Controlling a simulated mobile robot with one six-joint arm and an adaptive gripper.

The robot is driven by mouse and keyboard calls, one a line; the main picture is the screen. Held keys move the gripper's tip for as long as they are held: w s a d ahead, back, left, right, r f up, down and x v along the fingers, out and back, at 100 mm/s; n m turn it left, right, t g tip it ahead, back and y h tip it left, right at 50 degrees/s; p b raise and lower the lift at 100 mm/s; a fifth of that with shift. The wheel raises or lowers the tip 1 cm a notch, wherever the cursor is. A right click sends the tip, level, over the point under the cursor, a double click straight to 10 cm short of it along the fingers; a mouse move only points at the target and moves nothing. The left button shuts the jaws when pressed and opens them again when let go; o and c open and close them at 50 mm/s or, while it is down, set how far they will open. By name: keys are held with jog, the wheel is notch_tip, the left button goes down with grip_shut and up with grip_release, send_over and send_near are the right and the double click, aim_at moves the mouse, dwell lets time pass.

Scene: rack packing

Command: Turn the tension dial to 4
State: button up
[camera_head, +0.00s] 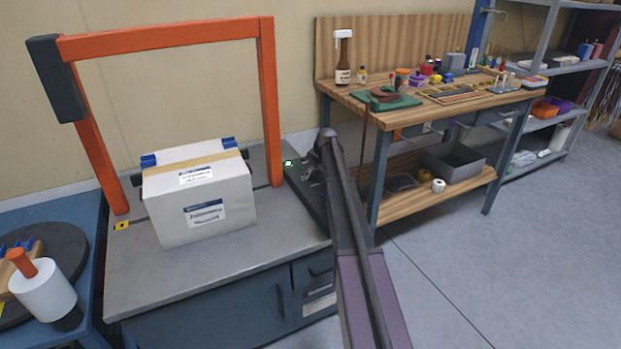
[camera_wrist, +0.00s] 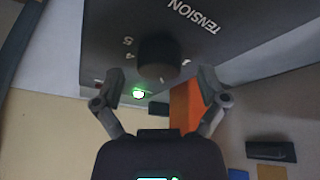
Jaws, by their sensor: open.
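In the wrist view the tension dial (camera_wrist: 158,57) is a dark round knob on a dark grey panel (camera_wrist: 105,25), under the word TENSION. The digits 5 and 4 show left of the knob, and other marks are small. I cannot make out where its pointer stands. My gripper (camera_wrist: 163,78) is open, its fingers just below the knob in the picture, one to each side. I cannot tell whether either touches it. In the head view my arm hides the dial.
A green light (camera_wrist: 139,93) glows near the panel's edge. In the head view a white box (camera_head: 205,215) stands on the grey machine table (camera_head: 265,245) under an orange arch (camera_head: 268,100). A wooden workbench (camera_head: 450,97) with many items stands to the right.

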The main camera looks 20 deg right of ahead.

## Written exercise
Copy the final stretch of lines, starting at the one that holds "State: button up" and ending at the last line of the data, exactly; omit pictures.

## The solution
State: button up
[camera_head, +0.00s] 
[camera_wrist, +0.00s] 
Jaws, by their sensor: open.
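In the wrist view the tension dial (camera_wrist: 158,57) is a dark round knob on a dark grey panel (camera_wrist: 105,25), under the word TENSION. The digits 5 and 4 show left of the knob, and other marks are small. I cannot make out where its pointer stands. My gripper (camera_wrist: 163,78) is open, its fingers just below the knob in the picture, one to each side. I cannot tell whether either touches it. In the head view my arm hides the dial.
A green light (camera_wrist: 139,93) glows near the panel's edge. In the head view a white box (camera_head: 205,215) stands on the grey machine table (camera_head: 265,245) under an orange arch (camera_head: 268,100). A wooden workbench (camera_head: 450,97) with many items stands to the right.

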The main camera looks 20 deg right of ahead.

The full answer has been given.